Weakness reference
CWE-187

Partial String Comparison

Partial string comparison occurs when code checks only the beginning or a limited portion of a string instead of validating the entire value. This allows…

01Summary

Partial string comparison occurs when code checks only the beginning (or a limited portion) of a string instead of validating the entire value. This allows attackers to bypass authentication, authorization, or validation checks by crafting input that matches the checked portion while containing malicious content elsewhere. It's a common mistake in token validation, URL checking, and permission verification.

02How It Happens

Developers sometimes use string functions that check only a prefix or substring, assuming the partial match is sufficient for security.

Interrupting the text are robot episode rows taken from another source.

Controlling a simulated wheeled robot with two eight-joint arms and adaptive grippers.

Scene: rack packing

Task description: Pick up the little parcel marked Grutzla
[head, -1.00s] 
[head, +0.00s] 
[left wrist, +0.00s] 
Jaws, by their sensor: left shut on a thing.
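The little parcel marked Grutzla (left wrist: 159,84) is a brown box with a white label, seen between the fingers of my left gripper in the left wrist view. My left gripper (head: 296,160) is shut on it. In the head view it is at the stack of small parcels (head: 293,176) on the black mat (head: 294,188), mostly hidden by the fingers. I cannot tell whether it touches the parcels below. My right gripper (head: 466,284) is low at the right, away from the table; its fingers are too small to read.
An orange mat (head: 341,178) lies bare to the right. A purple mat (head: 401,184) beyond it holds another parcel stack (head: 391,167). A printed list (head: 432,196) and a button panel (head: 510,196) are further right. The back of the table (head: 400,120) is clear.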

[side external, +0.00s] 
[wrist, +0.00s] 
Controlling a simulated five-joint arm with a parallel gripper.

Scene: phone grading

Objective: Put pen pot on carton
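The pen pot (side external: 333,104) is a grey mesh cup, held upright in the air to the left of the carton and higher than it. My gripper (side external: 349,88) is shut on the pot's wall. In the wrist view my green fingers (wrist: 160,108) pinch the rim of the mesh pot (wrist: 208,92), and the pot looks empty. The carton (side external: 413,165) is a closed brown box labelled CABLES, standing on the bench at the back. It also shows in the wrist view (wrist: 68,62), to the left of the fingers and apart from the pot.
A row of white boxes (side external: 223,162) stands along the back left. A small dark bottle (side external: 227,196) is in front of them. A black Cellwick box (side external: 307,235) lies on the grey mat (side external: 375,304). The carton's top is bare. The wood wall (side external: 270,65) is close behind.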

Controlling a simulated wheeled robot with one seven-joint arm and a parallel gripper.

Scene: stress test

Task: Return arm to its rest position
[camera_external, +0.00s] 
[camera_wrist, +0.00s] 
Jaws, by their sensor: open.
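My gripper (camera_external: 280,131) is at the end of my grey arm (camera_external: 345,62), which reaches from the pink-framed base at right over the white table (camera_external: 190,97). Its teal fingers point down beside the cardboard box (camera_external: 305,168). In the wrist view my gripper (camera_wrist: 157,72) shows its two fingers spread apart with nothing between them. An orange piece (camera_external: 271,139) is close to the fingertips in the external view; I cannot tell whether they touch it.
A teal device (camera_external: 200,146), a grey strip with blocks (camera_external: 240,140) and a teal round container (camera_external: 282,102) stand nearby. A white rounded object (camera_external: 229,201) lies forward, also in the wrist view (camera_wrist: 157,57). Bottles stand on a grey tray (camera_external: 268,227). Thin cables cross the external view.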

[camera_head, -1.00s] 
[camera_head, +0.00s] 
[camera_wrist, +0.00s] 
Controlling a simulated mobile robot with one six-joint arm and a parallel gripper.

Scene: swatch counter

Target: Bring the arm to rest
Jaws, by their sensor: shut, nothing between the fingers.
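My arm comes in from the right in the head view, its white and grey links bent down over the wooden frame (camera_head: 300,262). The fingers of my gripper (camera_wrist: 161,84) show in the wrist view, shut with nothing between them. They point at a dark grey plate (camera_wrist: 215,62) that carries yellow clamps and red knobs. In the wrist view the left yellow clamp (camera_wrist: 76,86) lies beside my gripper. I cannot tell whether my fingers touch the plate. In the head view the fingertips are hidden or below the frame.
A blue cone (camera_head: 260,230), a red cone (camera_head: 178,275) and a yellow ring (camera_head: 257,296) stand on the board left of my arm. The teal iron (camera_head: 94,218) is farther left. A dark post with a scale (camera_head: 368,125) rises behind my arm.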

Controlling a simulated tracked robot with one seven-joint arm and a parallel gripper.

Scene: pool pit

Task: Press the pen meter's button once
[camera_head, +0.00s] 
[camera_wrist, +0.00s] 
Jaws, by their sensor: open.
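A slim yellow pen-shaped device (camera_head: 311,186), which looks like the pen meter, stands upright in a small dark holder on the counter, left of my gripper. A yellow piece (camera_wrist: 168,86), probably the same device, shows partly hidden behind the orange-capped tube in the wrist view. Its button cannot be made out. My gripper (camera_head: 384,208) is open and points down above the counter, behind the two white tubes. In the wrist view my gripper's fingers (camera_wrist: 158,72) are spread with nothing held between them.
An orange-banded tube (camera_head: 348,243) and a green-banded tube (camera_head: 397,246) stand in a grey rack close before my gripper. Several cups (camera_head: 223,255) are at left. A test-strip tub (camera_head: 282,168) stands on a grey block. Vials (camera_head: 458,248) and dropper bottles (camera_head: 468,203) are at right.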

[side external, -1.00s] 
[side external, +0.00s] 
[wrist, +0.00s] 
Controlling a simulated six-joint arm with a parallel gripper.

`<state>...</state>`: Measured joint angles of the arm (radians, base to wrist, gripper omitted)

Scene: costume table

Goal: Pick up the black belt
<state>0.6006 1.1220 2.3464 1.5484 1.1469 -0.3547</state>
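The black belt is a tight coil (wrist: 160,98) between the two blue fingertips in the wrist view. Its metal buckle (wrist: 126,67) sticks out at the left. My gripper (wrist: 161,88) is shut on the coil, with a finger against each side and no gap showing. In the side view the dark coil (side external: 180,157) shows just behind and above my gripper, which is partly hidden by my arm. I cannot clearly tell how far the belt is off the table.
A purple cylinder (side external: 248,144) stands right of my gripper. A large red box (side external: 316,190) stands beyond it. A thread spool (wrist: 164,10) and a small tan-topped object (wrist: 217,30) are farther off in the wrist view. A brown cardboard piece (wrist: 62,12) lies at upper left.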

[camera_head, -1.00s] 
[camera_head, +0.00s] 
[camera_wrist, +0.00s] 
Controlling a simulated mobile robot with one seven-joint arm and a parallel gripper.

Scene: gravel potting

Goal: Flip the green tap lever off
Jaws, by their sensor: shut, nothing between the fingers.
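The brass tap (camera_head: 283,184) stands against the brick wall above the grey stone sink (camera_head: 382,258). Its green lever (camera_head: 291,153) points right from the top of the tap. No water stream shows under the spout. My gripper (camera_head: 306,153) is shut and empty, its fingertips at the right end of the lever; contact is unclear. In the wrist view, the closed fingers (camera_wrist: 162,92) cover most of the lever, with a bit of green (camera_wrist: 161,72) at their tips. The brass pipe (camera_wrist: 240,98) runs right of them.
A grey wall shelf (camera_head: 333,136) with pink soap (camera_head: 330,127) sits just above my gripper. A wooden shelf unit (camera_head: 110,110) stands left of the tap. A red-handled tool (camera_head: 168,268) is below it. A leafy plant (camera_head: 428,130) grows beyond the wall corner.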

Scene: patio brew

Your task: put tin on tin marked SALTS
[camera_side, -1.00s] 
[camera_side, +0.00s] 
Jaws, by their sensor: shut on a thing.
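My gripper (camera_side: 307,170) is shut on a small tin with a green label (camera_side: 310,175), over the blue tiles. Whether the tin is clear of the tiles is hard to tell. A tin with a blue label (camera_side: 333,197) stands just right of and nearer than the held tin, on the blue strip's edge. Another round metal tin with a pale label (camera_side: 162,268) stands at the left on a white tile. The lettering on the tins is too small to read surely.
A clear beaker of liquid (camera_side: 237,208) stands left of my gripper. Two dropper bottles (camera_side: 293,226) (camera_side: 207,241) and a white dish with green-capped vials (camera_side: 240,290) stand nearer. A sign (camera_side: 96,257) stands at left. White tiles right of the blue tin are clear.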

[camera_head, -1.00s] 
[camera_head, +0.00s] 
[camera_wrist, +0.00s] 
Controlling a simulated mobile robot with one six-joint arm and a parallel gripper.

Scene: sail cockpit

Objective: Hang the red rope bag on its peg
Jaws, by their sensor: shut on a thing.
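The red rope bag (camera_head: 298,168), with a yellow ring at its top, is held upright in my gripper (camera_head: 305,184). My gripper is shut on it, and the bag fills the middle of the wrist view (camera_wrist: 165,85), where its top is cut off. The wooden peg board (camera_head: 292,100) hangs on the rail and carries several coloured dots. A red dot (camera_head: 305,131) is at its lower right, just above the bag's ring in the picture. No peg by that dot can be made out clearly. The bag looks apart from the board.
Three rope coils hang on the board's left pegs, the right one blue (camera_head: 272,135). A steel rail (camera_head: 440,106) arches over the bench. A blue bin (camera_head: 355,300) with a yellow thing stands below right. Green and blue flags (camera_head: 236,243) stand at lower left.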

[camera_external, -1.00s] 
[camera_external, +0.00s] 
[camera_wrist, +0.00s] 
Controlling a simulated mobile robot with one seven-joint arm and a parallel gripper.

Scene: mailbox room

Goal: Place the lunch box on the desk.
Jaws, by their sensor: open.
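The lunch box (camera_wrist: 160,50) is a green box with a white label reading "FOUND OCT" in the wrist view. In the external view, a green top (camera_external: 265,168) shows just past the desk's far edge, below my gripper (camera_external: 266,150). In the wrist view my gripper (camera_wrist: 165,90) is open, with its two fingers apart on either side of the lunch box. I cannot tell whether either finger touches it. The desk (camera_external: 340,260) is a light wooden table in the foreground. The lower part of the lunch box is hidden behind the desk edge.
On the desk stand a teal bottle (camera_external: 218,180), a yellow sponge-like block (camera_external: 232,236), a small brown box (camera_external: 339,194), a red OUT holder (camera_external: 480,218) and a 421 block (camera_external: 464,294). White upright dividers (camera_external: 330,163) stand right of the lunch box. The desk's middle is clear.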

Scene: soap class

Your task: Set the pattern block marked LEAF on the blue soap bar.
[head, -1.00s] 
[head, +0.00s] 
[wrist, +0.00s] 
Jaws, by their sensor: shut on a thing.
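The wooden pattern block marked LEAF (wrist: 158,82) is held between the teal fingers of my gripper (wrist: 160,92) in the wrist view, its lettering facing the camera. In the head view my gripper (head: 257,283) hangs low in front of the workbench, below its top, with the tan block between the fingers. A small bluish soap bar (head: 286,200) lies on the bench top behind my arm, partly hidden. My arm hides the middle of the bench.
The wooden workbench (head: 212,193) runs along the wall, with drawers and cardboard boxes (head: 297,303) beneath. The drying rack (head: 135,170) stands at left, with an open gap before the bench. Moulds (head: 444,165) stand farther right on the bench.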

For example, checking whether a token *starts with* an expected value, or whether a URL *contains* a domain name, rather than verifying an exact match or using a complete comparison. This often happens when developers misunderstand the scope of a function (e.g., confusing startswith() with full equality), or when they manually slice strings and compare only the slice. The vulnerability is especially common in token validation, API key checking, and URL-based access control.

03Real-World Impact

An attacker can forge or modify input to pass a partial check while retaining control over the unchecked portion. In authentication contexts, this might allow login with a valid username prefix plus arbitrary characters. In authorization, it could permit access to unintended resources by matching a partial path or domain. In token validation, an attacker might append data to a valid token prefix, bypassing expiration or scope checks. The severity depends on what the partial check protects—it can range from account takeover to privilege escalation.

04Vulnerable & Fixed Patterns

Vulnerable pattern
def validate_api_token(provided_token, expected_prefix):
    # Vulnerable: only checks if token starts with expected prefix
    if provided_token.startswith(expected_prefix):
        return True
    return False

# Attacker can pass "valid_prefix_malicious_data" and bypass the check
user_token = "valid_prefix_malicious_data"
if validate_api_token(user_token, "valid_prefix"):
    grant_access()

Why it's vulnerable:
The function only verifies that the token begins with the expected prefix, not that it matches the entire expected token. An attacker can append arbitrary data and still pass validation.

Fixed pattern
def validate_api_token(provided_token, expected_token):
    # Fixed: compares the entire token using constant-time comparison
    import hmac
    return hmac.compare_digest(provided_token, expected_token)

# Now only the exact token is accepted
user_token = "valid_prefix_malicious_data"
if validate_api_token(user_token, "valid_prefix"):
    grant_access()  # This will not execute
Vulnerable pattern
<?php
function check_user_role($user_id, $required_role) {
    $user_role = get_user_role($user_id);
    // Vulnerable: only checks if role starts with required prefix
    if (strpos($user_role, $required_role) === 0) {
        return true;
    }
    return false;
}

// Attacker with role "admin_readonly" passes check for "admin"
if (check_user_role($user_id, "admin")) {
    perform_admin_action();
}
?>

Why it's vulnerable:
strpos() with a position check of === 0 only verifies the role *begins* with the required string. A role like "admin_readonly" or "admin_fake" would pass a check for "admin".

Fixed pattern
<?php
function check_user_role($user_id, $required_role) {
    $user_role = get_user_role($user_id);
    // Fixed: compares the entire role string
    if ($user_role === $required_role) {
        return true;
    }
    return false;
}

// Now only exact role match is accepted
if (check_user_role($user_id, "admin")) {
    perform_admin_action();
}
?>

05Prevention Checklist

Use exact string equality (== or === in PHP, == in Python) instead of substring or prefix checks for security-critical comparisons.
For token or credential validation, use constant-time comparison functions (e.g., hmac.compare_digest() in Python, hash_equals() in PHP) to prevent timing attacks.
Validate the *entire* value, not just a portion; if you need to check a prefix, do so *in addition to* a full equality check, not instead of it.
Avoid manual string slicing for security checks; use built-in equality operators or dedicated validation libraries.
Review all authentication, authorization, and token-validation code for substring or prefix checks that should be full comparisons.

06Signs You May Already Be Affected

Look for authentication or authorization bypasses in logs—users accessing resources they shouldn't, or login attempts succeeding with malformed credentials. Check for unusual token values in access logs that contain extra characters or data appended to valid tokens. Review code for uses of startswith(), strpos(), substr(), or similar functions in security-critical paths; these are red flags if they're not paired with a full equality check.